Kappa Nu is every bit as nasty as Delta Psi, and as Mac and Kelly's adversaries, they’re twice as diabolical. You see, the sisters of Kappa Nu have righteousness on their side. They are fueled by centuries of sexual oppression. Sure, they want to party, but they also want to be heard, and that gives them a virtuous power missing from a fraternity that just needed a place to party. This distinction works on the audience as well as it works on the Radnors. As a mid-30s woman, I had no trouble rooting for Mac and Kelly as they battled an inconsiderate and noisy fraternity.
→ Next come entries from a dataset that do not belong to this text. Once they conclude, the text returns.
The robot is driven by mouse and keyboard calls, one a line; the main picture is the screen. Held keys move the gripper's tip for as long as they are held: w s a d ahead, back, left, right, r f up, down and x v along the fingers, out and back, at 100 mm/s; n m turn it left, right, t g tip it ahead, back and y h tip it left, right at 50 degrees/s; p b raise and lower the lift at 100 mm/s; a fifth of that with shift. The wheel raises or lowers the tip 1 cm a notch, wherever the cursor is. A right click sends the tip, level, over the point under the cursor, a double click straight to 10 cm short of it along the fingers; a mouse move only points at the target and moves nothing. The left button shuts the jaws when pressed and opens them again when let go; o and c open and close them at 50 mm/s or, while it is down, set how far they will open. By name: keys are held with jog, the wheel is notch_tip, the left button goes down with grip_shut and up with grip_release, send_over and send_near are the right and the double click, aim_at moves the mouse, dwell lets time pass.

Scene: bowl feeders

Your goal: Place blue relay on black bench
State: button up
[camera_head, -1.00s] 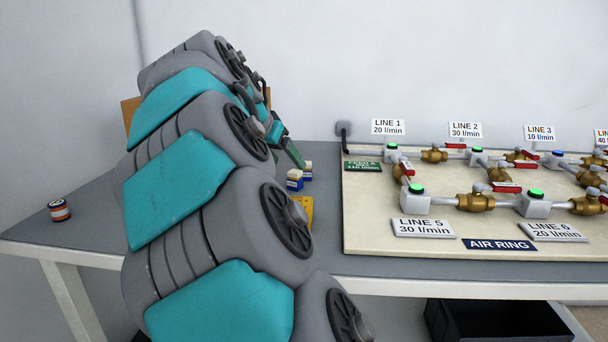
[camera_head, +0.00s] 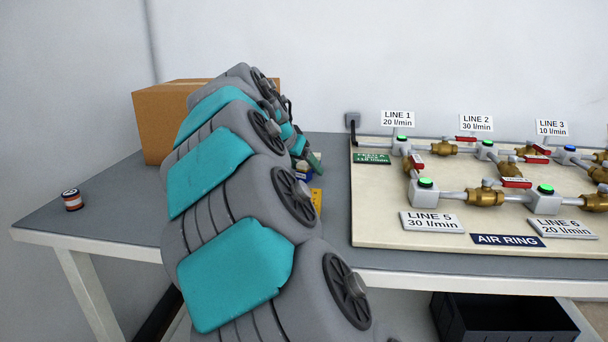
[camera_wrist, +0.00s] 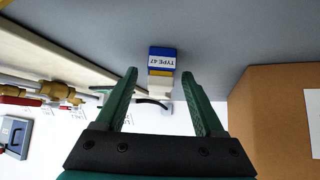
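The blue relay (camera_wrist: 162,54) shows in the wrist view, with a white "TYPE 47" label and yellow and white parts below it in the picture. In the head view a small blue part of it (camera_head: 304,176) shows beside my gripper, on the dark grey bench top (camera_head: 110,205). My gripper (camera_wrist: 158,84) is open in the wrist view, its green fingers apart. The relay appears between and beyond the fingertips, with no visible contact. In the head view my gripper (camera_head: 313,161) is partly hidden by my arm. No separate black bench is clear.
A cardboard box (camera_head: 160,120) stands behind my arm at the left; it also shows in the wrist view (camera_wrist: 275,105). A red-and-white can (camera_head: 72,200) stands at the left. The cream air-ring board (camera_head: 385,235) is right. A yellow item (camera_head: 317,198) lies near my gripper. A black bin (camera_head: 505,318) is below.

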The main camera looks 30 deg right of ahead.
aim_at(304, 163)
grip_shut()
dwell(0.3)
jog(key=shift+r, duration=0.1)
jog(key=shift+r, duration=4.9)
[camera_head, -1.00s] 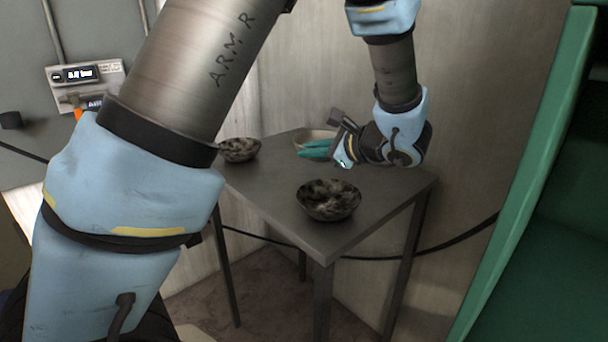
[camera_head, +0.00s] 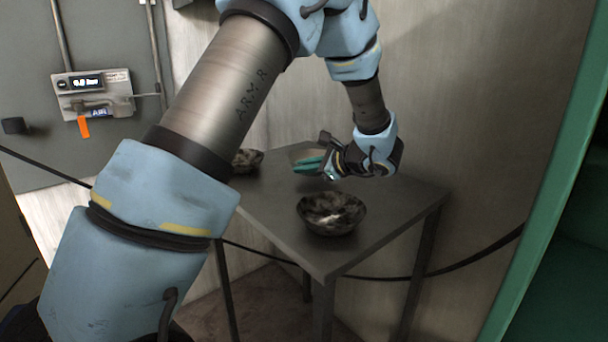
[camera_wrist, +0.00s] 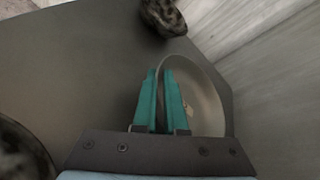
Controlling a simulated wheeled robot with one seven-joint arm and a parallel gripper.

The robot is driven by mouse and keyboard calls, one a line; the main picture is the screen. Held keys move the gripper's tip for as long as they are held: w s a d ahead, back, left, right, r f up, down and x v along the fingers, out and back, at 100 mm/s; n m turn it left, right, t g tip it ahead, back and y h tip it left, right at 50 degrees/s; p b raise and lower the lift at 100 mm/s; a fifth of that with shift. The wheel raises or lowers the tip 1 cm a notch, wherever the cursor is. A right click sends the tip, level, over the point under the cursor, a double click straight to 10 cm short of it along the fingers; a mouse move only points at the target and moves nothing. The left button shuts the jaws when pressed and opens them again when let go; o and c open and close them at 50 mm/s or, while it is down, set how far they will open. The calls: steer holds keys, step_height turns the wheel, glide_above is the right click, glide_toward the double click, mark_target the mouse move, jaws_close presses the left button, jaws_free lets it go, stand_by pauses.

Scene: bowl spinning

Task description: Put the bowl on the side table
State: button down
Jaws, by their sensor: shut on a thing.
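The side table (camera_head: 270,215) is a dark grey, thin-legged table by the wall. My gripper (camera_head: 308,163) has teal fingers and is at the table's back edge. It is shut on the rim of a pale beige bowl (camera_head: 303,151), mostly hidden behind the fingers in the head view.
A mottled dark bowl (camera_head: 331,213) stands at the table's front. Another mottled bowl (camera_head: 247,160) stands at the left, partly hidden by my arm. A wall panel (camera_head: 95,90) is at the left and a green frame (camera_head: 545,170) at the right. The tabletop between the bowls is clear.

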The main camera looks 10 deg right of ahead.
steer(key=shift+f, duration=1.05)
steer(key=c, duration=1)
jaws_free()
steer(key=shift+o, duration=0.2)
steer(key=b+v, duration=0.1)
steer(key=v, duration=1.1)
As a mid-30s woman, I’ll be damned if I’m going to tell the sisters of Kappa Nu that they need to keep it down.
The story and performances are so good in Neighbors 2 that it’s easy to forget there are other successful elements at play here. Director Nicholas Stoller keeps it trim at a brisk ninety minutes, and the action includes a weed caper befitting an Ocean’s 11 joint. The editing is bracing but coherent, and the jokes are so unremitting, so full to capacity, that they don’t leave you any time to breathe, much less hear the next punchline.
But Neighbors 2's best quality is the optimism it has for young feminists dealing with systemic sexism. It's hard not to love a movie that has Seth Rogen replying "No, fuck you." to a "Men's Rights!" high-five, but Neighbors 2 isn't about his growth, or even Kelly's. They're adults, and they're pretty much sorted now. The characters who grow and learn and become mighty forces of change in this movie are three stoned, 18-year-old sorority sisters. That's pretty cool.